Angin segar mulai datang kepada industri. Beberapa minggu yang lalu, Dirjen Bea Cukai Heru Pambudi menyatakan akan melakukan penyederhanaan tarif cukai secara bertahap. Bila saat ini ada 12 layer tarif cukai, pada tahun 2018, layer ditargetkan akan berkurang menjadi 8 atau 9 layer saja. Masih dalam waktu yang sama, Heru menyampaikan akan melakukan pengecilan gap antar layer untuk tarif cukai rokok pada tahun 2017.
Sungguh angin segar bagi industri rokok sekaligus perekonomian nasional. Selama ini tak banyak orang tahu bahwa lapisan tarif cukai yang rumit dan banyak ini adalah persoalan mendasar, tak hanya bagi industri rokok, tapi juga bagi penerimaan negara. Banyaknya lapisan tarif cukai disinyalir sebagai celah bagi produsen rokok untuk mencurangi tarif rokok guna mendapatkan tarif cukai yang lebih rendah.
Sebagai contoh pabrik rokok merek Sukaryo yang sebenarnya dikenai cukai Gol I dengan tarif Rp 480 rupiah, mengakali tarif cukai dengan cara seolah dibuat pabrik lain dan mengganti mereknya menjadi Parjo, Paimin dan Sunardi. Ketiga merek baru tersebut lantas diproduksi lebih sedikit dari ketentuan di tarif cukai Gol I, juga dibedakan lokasi pemasarannya. Tujuannya agar bisa masuk Gol II A dengan tarif RP 340 saja. Tarif cukai yang tinggi pun dapat diakali. Dengan layer yang banyak, ada juga cara – cara lainnya untuk mengakalinya. Akibatnya penerimaan negara hilang hingga triliunan rupiah. Negara dirugikan.
Celah ini menjadi semakin berbahaya apabila ide menaikkan harga rokok diterapkan. Terkait ini Yustinus Prastowo pernah membahasnya secara detail beberapa waktu yang lalu. Prastowo saat itu justru membantah keras adanya korelasi positif harga rokok tinggi dengan penurunan konsumsi rokok. Menurutnya harga rokok yang tinggi akan membuat para perokok berpindah ke rokok yang lebih murah.
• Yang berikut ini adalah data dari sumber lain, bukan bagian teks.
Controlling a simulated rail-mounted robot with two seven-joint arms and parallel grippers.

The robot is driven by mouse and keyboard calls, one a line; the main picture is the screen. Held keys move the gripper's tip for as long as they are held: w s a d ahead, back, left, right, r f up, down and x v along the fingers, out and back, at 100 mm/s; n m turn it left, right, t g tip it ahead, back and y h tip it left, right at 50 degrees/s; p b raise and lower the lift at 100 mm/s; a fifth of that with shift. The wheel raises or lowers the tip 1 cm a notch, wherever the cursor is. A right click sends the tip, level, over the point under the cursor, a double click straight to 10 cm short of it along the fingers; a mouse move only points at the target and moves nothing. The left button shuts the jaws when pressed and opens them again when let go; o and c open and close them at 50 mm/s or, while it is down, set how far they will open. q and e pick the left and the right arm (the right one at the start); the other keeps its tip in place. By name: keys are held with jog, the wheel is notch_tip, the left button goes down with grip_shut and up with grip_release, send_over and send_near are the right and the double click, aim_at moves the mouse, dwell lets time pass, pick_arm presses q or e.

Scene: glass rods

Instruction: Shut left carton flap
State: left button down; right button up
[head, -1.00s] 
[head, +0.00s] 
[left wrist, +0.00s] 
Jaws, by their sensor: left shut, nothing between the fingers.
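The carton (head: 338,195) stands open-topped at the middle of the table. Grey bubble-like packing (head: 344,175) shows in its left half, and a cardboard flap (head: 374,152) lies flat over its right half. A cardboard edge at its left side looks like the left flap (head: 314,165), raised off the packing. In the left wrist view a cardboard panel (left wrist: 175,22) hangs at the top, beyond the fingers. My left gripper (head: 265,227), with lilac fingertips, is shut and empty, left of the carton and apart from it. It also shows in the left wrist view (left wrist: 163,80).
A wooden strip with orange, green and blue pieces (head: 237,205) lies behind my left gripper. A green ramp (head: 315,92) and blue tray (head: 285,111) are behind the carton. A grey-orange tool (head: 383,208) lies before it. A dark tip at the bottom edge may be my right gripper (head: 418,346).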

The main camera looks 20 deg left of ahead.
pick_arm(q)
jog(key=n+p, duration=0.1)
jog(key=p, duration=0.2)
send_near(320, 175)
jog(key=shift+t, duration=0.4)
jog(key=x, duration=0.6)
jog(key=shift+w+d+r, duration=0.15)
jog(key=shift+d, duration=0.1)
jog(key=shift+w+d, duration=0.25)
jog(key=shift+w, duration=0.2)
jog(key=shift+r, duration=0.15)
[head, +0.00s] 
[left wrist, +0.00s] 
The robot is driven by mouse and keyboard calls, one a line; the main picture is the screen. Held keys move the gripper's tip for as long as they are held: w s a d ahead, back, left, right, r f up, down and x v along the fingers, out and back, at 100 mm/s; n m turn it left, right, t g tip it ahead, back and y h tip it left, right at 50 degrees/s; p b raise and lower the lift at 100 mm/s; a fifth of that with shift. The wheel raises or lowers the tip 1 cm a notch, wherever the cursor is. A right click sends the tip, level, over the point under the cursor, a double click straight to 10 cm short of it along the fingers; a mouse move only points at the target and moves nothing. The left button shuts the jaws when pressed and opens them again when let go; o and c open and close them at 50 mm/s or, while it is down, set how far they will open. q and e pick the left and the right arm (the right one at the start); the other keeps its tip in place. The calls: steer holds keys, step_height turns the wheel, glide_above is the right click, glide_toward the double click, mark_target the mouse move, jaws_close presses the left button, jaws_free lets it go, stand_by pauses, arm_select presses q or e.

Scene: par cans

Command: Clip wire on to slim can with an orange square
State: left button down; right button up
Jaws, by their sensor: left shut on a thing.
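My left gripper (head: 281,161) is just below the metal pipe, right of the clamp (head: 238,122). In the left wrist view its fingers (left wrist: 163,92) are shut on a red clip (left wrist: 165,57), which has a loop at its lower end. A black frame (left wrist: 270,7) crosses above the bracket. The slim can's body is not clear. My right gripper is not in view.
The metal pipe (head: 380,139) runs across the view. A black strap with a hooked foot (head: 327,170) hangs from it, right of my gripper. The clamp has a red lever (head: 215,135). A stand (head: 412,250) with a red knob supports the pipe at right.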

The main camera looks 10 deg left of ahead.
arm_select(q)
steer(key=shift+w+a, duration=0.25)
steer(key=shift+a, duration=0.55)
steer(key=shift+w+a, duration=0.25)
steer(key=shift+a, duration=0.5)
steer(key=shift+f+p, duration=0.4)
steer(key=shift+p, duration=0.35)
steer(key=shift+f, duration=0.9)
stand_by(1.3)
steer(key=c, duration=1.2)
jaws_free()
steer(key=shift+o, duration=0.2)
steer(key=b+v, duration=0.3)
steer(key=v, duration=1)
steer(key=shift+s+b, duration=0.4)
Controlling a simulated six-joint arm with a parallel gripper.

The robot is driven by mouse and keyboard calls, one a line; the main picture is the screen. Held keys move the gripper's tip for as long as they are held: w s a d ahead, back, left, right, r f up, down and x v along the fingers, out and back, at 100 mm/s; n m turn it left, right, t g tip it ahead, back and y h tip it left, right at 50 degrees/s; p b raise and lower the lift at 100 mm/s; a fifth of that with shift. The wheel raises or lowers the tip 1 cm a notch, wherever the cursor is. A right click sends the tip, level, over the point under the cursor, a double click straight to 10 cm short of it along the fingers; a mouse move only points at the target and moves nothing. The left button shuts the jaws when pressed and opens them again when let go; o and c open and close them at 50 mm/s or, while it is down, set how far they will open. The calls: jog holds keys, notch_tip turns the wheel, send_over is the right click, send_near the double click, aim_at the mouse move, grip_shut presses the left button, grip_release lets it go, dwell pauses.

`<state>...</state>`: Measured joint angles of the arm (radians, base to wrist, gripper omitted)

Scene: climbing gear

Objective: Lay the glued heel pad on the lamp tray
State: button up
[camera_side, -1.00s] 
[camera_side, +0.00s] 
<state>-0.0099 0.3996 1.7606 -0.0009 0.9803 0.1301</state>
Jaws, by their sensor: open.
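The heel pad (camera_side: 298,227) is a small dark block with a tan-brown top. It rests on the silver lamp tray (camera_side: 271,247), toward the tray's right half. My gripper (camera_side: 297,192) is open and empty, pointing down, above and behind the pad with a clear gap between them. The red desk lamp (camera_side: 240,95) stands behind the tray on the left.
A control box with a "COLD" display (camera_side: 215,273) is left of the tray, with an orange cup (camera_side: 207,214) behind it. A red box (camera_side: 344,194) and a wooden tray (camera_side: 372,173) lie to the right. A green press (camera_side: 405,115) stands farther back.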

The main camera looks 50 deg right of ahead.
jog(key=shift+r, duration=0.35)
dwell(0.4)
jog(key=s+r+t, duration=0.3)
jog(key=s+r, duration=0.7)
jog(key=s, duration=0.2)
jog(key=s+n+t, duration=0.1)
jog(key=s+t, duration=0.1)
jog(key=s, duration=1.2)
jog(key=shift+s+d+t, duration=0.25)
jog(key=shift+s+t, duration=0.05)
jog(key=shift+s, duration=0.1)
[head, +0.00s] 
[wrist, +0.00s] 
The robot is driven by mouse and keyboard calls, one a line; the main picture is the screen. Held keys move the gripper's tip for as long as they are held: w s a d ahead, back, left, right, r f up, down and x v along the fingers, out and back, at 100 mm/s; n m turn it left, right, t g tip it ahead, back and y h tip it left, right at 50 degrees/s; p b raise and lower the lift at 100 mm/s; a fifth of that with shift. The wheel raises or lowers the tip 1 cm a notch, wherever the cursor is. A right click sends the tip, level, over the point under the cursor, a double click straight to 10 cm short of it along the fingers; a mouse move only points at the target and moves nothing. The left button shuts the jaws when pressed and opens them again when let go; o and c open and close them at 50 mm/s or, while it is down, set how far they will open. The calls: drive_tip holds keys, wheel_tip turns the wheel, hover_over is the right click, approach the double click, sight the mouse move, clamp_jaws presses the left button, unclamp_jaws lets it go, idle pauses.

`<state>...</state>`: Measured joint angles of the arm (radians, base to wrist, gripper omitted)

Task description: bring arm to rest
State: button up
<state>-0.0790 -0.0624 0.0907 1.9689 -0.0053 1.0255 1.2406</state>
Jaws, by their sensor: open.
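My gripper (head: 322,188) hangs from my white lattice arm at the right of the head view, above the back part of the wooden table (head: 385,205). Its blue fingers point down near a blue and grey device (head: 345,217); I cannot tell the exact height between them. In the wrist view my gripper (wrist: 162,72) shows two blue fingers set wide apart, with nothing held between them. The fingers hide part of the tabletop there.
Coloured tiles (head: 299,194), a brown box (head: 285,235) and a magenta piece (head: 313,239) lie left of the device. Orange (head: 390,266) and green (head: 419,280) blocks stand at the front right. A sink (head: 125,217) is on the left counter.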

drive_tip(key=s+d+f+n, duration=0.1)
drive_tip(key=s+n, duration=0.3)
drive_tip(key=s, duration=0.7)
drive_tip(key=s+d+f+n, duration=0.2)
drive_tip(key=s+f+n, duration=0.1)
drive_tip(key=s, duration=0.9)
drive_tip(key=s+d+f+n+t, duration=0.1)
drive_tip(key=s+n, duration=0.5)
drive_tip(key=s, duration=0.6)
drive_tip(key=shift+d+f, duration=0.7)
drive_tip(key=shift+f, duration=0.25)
Situasi ini menyebabkan pabrik rokok mengakali lapisan tarif cukai, memilih yang terendah agar harga rokok mereka terjangkau konsumen. Toh ada celah besar untuk bermain. Sebaliknyajika dibarengi penyederhanaan tarif cukai, pabrik semakin tak memiliki fleksibilitas untuk pindah ke produksi rokok murah karena aturannya mempersempit celah ini.
Pemerintah sebenarnya dahulu sudah pernah berencana melakukan penyederhanaan struktur tarif cukai rokok guna menghindari adanya kebocoran cukai rokok. Namun rencana ini sangat lambat. Tidak pernah ada kejelasan bagaimana langkah penyusunan tarif cukai yang lebih sederhana. Entah apa sebabnya. Mungkin juga masih kuatnya lobi-lobi dagang yang tidak suka rencana ini.
Sejak awal kemunculan Sri Mulyani dalam kabinet, signal positif dialamatkan kepada kepemimpinan beliau, khususnya dibidang finansial. Terlalu lama dunia industri dan investasi “diganggu” oleh kebijakan-kebijakan tidak produktif. Industri mandeg dan jalan ditempat. Rencana penyederhanaan tarif cukai rokok adalah langkah maju untuk menghentikan hal penting yang tidak saja menjadi benalu bagi industri, tetapi juga bertendensi curang untuk mengelabui pajak negara. Semoga ide ini segera direalisasikan, jangan kalah oleh lobi-lobi dagang.